4 Rejoice in the Lord always. Again, I will say rejoice. 5 Let your kind spirit be known to all men. The Lord is near. 6 Be anxious about nothing, but in everything by prayer and by petition with thanksgivings, let your requests be made known to God. 7 And the peace of God, which surpasses all understanding, will guard your hearts and your minds in Christ Jesus.

8 For the rest, brothers, as many things as are true, as many as are honorable, as many as are right, as many as are pure, as many as are pleasing, as many as are of good report, if of any virtue, and if of any praise, meditate on these things. 9 And what things which you learned and received and heard and saw in me, practice these things. And the God of peace will be with you.

Isaiah

Isaiah 26:3 (Shalom Shalom - Perfect Peace)

"You will keep in peace, perfect peace, the mind sustained by You, for he trusts in You."

Psalms

Psalm 55:22

"Cast on Jehovah that given to you, and He will keep you. He will not give shaking to the righteous ones forever."

Psalm 94:19

"In the multitude of my thoughts within me, Your comforts delight my soul."

Psalm 131:2

"If not, I have set myself and have quieted my soul, like one weaned by its mother; my soul on me is as one weaned."

Matthew

Matthew 6:25-34 (Jesus on Anxiety)

25 Because of this, I say to you, do not be anxious for your soul, what you eat and what you drink, nor for your body, what you put on. Is not the soul more than food and the body than the clothing? 26 Observe the birds of the heaven, that they do not sow, nor do they reap, nor do they gather into granaries. Yet your Heavenly Father feeds them. 27 But who of you, by being anxious, is able to add one cubit onto his stature? 28 And why are you anxious about clothing? Consider the lilies of the field, how they grow. They do not labor nor do they spin. 29 But I say to you that not even Solomon in all his glory was clothed as one of these.
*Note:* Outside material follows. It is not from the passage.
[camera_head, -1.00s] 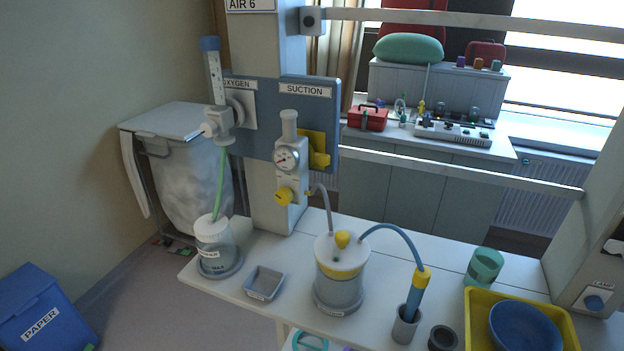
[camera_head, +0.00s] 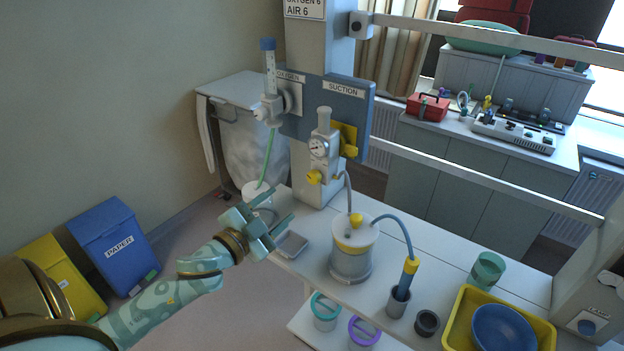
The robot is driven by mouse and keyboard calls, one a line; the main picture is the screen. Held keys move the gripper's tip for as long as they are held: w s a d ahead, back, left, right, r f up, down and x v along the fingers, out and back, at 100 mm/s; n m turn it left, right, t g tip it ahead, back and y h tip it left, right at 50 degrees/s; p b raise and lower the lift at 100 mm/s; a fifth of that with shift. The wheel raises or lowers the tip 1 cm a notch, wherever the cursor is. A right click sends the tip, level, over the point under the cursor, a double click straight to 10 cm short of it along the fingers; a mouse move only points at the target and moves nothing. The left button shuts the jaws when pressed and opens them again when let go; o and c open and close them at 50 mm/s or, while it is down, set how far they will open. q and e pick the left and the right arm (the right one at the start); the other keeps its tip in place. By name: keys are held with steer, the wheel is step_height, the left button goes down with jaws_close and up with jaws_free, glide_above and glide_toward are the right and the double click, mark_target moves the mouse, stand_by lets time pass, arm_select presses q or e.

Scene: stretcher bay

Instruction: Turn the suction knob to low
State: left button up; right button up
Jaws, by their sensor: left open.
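The suction regulator (camera_head: 322,147) hangs on the blue wall panel under the SUCTION label, with a round gauge on its front. Its yellow suction knob (camera_head: 313,177) sticks out at the lower left of the regulator. The knob's setting marks are too small to read. A larger yellow part (camera_head: 348,142) sits behind the regulator on the right. My left gripper (camera_head: 270,216) is open and empty, lower left of the knob and apart from it. My right gripper is not in view.
The white shelf holds a grey tray (camera_head: 291,244), a suction jar (camera_head: 351,262) with a hose, a blue wand in a holder (camera_head: 397,303), a green cup (camera_head: 487,270) and a yellow tray (camera_head: 548,335). The oxygen flowmeter (camera_head: 270,108) stands left of the regulator.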

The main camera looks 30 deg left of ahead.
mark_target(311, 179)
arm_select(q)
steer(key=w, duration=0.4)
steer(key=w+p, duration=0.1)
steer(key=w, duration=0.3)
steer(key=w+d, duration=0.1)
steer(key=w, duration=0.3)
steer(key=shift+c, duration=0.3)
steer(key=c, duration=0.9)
30 If God so enrobes the grass of the field, which is today, and is thrown into a furnace tomorrow, will He not much rather you, little faiths? 31 Therefore, do not be anxious, saying, 'What may we eat?' or 'What may we drink?' or 'What may clothe us?' 32 For after all these things the nations seek. For your heavenly Father knows that you have need of all these things. 33 But seek first the kingdom of God and His righteousness, and all these things will be added to you. 34 Therefore, do not be anxious into the morrow, for the morrow will be anxious of itself. Sufficient to each day is its own badness.

Luke

Luke 10:41 (Martha)

"And answering, the Lord said to her, Martha, Martha, you are anxious and troubled about many things."

Luke 22:44 (Jesus in Gethsemane)

"And coming to be in agony, He prayed more intently, and His sweat came to be as drops of blood falling down onto the earth."

Even the Savior felt deep distress, yet He responded with prayer, not with denial.

1 Peter

1 Peter 5:7

"Casting all your anxiety onto Him, because it matters to Him concerning you."

2 Corinthians

2 Corinthians 11:23-28 (Paul's Afflictions)

23 Are they ministers of Christ? (I speak as beside myself) I being beyond them: in labors, more abundantly; in stripes, beyond measure; in prisons, much more; in deaths, many times.

24 Five times I received forty stripes minus one from the Jews.

25 I was beaten with a rod three times; I was stoned once; I was shipwrecked three times; I have spent a night and a day in the deep.

26 I have been in travels many times, in dangers of rivers, in dangers of robbers, in dangers from my race, in dangers from the nations, in dangers in the city, in dangers in a wild place, in dangers in the sea, in dangers among false brothers,

27 in hardship and toil, in sleepless nights many times, in hunger and thirst, in fastings many times, in cold and nakedness.

28 In addition to the things besides, the conspiratorial gathering against me according to a day, the care of all the assemblies.